WRITTEN REQUEST
Of the material below, the lines to be retyped are those from the line containing "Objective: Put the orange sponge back" through the line containing "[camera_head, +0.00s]", inclusive; reproduce them exactly.
───── DATASET EXTRACT
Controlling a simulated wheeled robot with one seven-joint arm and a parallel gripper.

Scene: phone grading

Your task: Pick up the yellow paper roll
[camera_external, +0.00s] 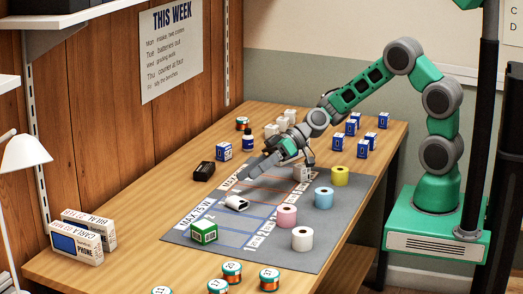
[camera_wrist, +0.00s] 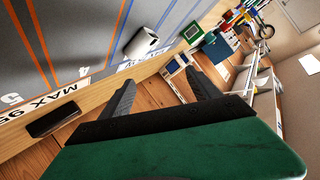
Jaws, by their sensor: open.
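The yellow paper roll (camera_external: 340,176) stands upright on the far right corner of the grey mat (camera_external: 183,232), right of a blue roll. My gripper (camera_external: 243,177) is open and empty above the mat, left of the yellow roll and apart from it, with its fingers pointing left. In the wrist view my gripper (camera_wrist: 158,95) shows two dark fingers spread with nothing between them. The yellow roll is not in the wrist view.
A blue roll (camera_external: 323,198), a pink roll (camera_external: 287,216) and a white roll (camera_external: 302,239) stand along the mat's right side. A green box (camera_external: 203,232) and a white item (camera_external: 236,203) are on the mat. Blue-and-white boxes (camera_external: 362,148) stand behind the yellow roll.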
──────────
───── DATASET EXTRACT
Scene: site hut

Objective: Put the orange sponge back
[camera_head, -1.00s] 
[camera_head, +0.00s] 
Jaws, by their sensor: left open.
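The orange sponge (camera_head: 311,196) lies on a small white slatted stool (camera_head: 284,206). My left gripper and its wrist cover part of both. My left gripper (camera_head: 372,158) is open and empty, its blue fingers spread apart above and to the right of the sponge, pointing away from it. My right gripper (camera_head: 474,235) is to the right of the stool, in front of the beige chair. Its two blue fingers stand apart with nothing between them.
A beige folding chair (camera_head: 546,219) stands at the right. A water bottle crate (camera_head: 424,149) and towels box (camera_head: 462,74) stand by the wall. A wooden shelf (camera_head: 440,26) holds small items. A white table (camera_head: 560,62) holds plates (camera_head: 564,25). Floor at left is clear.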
──────────
WORKED SOLUTION
Objective: Put the orange sponge back
[camera_head, -1.00s] 
[camera_head, +0.00s] 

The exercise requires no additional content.